Problem description. Give the number of lines holding the string "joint" and nothing more.

[Robot state and action records]
________________
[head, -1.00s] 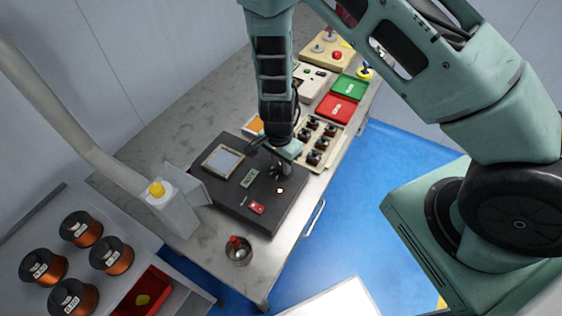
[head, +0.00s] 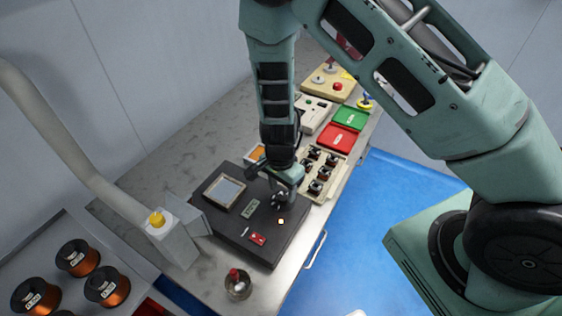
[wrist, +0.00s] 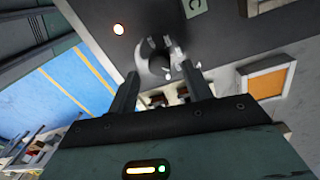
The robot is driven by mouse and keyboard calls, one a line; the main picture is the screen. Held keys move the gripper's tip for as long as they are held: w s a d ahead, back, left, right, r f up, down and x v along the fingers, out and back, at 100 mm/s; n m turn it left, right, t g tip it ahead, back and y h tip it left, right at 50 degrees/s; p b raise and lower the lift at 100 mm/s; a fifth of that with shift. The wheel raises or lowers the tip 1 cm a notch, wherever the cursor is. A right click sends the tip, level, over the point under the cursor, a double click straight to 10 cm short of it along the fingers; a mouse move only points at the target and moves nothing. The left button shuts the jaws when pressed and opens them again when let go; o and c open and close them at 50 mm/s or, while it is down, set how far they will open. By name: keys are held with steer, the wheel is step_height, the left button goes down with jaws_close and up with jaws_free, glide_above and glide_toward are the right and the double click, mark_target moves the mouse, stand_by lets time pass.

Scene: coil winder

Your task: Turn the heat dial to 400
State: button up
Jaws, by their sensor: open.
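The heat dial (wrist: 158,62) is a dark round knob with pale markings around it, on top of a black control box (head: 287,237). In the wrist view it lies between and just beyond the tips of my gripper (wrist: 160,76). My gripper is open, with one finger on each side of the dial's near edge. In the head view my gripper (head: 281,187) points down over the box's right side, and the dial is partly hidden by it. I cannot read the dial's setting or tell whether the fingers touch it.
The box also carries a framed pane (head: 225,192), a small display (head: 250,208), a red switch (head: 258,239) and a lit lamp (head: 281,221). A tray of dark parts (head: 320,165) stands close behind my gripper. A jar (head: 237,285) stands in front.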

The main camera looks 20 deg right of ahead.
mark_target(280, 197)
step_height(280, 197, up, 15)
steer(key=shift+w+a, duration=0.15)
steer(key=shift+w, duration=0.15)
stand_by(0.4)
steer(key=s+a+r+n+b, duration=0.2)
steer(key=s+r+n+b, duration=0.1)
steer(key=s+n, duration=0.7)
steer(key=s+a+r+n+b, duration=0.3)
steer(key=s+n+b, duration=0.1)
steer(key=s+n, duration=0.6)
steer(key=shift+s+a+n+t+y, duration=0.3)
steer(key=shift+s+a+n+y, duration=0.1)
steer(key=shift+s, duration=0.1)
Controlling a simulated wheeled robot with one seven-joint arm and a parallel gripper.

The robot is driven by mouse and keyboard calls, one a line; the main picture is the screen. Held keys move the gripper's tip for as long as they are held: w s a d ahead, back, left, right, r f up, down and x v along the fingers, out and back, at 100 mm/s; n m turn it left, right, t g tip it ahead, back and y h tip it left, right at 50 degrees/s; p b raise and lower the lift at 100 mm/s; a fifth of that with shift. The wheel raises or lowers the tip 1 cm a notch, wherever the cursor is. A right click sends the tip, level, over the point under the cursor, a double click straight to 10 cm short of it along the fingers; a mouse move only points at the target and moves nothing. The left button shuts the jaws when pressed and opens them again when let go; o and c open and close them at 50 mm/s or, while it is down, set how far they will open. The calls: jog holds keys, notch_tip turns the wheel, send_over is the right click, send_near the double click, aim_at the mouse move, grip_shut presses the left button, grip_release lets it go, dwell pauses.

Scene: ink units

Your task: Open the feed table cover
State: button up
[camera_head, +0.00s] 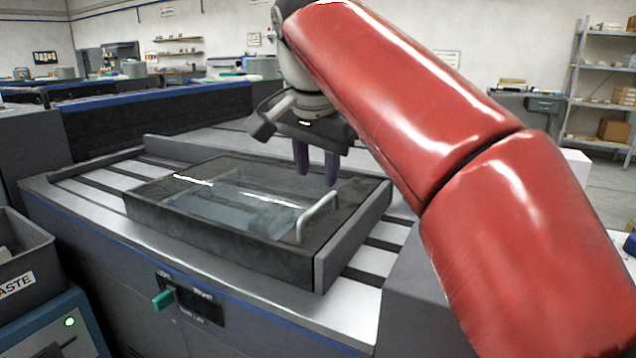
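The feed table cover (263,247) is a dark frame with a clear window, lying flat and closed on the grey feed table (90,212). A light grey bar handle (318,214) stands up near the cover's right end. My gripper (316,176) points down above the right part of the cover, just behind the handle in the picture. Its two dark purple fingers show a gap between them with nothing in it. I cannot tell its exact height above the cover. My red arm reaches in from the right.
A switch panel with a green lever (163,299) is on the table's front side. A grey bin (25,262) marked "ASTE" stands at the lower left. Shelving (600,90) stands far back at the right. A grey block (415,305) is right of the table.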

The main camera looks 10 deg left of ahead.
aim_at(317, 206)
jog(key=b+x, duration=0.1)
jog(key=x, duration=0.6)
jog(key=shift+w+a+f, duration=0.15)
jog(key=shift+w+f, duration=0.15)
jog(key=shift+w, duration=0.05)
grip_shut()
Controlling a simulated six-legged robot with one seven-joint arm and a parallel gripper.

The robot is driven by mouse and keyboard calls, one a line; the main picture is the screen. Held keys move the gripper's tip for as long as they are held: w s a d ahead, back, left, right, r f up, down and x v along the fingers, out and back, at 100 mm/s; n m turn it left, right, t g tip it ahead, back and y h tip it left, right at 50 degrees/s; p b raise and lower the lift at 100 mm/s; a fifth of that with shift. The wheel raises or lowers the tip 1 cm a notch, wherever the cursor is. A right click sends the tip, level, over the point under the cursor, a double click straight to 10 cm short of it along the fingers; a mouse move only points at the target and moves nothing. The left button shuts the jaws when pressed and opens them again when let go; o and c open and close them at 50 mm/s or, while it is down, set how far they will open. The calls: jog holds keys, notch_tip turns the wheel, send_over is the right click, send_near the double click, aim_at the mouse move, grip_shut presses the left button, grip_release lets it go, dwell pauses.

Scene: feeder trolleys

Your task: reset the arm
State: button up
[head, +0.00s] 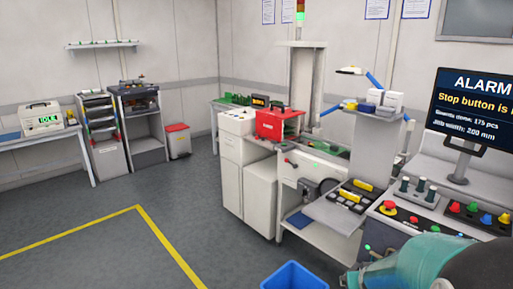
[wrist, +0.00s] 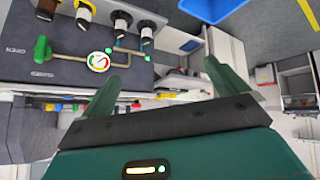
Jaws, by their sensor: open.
________________
Task output. 2